Blockchain investigations used to require a specialist. You needed someone who could read on-chain data, understand how exchange wallets cluster together, know which mixers were legitimate and which were not, and be able to construct a financial trail that a regulator or prosecutor could act on. That specialist took years to train and could handle a handful of cases at a time. Chainalysis is trying to compress both constraints.
The company announced this week at its annual Links conference that its Investigate platform now includes AI agents — automated systems that can trace funds, identify exchange wallets, flag high-risk transactions, and build case files through natural language prompts. "Until now, unlocking that intelligence required specialized skill sets," Chainalysis CEO Jonathan Levin said in the company's launch announcement. "Chainalysis blockchain intelligence agents put the full depth of our platform — our data, products, and institutional expertise — into the hands of anyone in your organization." The agents are designed to handle the repetitive parts of an investigation so the specialists can focus on the harder problems.
The product works through an agentic loop. A compliance officer describes what they are investigating in plain language — "trace these wallets back to an exchange" or "build a case file for this cluster of addresses" — and the system executes the investigation steps autonomously, surfacing results for human review at decision points. The underlying dataset is Chainalysis's existing one: more than a billion clustered addresses across more than 55,000 services, wallets, and protocols. The agents do not need to be trained on blockchain basics. They already know the map.
"Everyone is building AI agents," Chainalysis says in the launch post. "The difference is what's behind them." That framing — the harness versus the language model — is the competitive argument. Without the dataset and the court-validated chain-of-custody for that data, an agent is a language model with access to on-chain data it cannot reliably interpret. With it, Chainalysis argues, the agent reasons like an experienced analyst at machine speed.
The compliance automation angle is where this connects to the broader enterprise AI story. Compliance teams at financial institutions have been under sustained pressure since 2023 to detect and report suspicious activity at scale. The Travel Rule — which requires VASPs to collect and share originator and beneficiary information for transactions above a threshold — has added documentation requirements that scale poorly with manual processes. An AI agent that can automatically identify which transactions meet the threshold, pull the required identity data, format it for regulatory submission, and log the case for audit purposes is not a futuristic idea. It is the product that compliance software vendors have been trying to build for three years.
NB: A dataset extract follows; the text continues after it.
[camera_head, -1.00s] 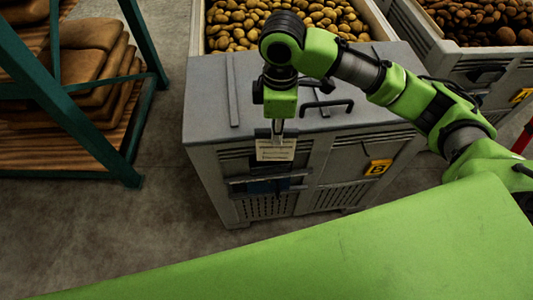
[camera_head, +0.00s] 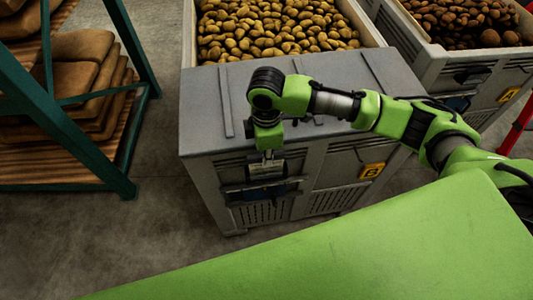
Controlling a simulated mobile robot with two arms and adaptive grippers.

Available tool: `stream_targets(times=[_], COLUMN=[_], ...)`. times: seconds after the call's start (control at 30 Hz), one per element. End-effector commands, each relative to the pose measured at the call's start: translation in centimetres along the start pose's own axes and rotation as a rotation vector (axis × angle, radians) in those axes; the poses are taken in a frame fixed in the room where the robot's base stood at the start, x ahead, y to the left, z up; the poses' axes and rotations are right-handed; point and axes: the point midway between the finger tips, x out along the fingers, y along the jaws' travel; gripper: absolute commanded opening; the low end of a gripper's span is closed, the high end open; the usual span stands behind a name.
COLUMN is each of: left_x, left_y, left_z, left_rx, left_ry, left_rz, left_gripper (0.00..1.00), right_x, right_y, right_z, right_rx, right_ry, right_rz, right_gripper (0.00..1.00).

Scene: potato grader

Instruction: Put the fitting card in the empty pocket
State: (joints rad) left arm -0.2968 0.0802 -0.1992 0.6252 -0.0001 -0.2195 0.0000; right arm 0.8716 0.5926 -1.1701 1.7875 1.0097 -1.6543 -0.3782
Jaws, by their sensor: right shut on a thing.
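My right gripper (camera_head: 267,156) is shut on a pale card (camera_head: 266,171) and points down at the front of the near grey crate. The card is at the upper part of a dark pocket (camera_head: 264,189) on that crate's front face. I cannot tell whether the card's lower edge is inside the pocket or just in front of it. The print on the card is too small to read. My left gripper is not in view.
The near grey crate (camera_head: 204,105) has a flat lid part and a yellow tag (camera_head: 371,171). Potatoes (camera_head: 275,30) fill a crate behind it. Another crate (camera_head: 437,66) with darker potatoes stands at the right. A teal rack (camera_head: 75,125) holds brown sacks (camera_head: 80,80) at left.

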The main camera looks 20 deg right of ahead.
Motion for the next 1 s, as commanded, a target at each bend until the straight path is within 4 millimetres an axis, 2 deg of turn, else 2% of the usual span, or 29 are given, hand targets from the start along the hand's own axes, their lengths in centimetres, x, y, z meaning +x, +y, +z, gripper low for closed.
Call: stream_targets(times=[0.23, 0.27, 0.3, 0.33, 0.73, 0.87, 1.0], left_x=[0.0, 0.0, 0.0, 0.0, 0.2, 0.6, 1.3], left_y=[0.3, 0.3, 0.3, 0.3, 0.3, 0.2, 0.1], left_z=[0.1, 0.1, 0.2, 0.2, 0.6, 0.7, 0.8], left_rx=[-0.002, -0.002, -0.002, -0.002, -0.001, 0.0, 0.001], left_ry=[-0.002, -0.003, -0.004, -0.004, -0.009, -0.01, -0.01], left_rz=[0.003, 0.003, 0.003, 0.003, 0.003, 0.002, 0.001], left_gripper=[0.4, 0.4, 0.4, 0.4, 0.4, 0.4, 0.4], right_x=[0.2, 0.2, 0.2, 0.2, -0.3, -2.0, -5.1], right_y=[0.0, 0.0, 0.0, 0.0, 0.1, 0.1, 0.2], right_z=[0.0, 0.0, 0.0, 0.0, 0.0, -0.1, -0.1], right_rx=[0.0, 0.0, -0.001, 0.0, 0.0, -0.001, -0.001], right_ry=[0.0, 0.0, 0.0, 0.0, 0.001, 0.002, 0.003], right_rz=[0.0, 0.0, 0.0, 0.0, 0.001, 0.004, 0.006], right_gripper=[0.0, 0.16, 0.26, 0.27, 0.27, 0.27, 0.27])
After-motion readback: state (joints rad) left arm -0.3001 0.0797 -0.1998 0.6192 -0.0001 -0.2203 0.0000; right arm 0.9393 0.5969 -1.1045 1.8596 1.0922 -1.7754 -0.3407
TRM Labs launched a similar product six days earlier, positioning its Co-Case Agent as a compliance AI assistant for crypto investigation. Both companies are betting that the compliance workflow — not just the investigation workflow — is the entry point for AI agents in crypto.
Chainalysis is positioning its existing customer base — banks, VASPs, law enforcement — as the first deployment tier. The existing dataset and existing trust relationships are the distribution advantage. The question is whether the AI agents are genuinely autonomous or whether they are sophisticated macros — scripts that automate known patterns but cannot generalize to novel transaction typologies. Chainalysis describes the agents as capable of autonomous investigation steps with human review at key decision points, which is a different claim than fully autonomous investigation closure. The distinction matters: autonomous investigation steps that surface evidence for human review is useful. Fully autonomous case closure requires a level of reasoning about novel typologies that current models do not reliably provide.
The broader regulatory environment has been pushing financial institutions toward more automated compliance infrastructure. MiCA implementation in the EU, evolving compliance guidance in the US, and shifting expectations for VASP compliance have all contributed to demand for compliance tooling that scales with workload rather than headcount. Chainalysis has the data and the customer relationships. The AI agent product is the mechanism for turning compliance obligations into something a team can actually handle at scale.
The agentic loop for compliance is the story. The on-chain tracing is the substrate. Whether the agents actually close cases autonomously or merely accelerate the steps that lead to human judgment is the product question that will determine whether this is a real workflow transformation or another automation layer with a new name.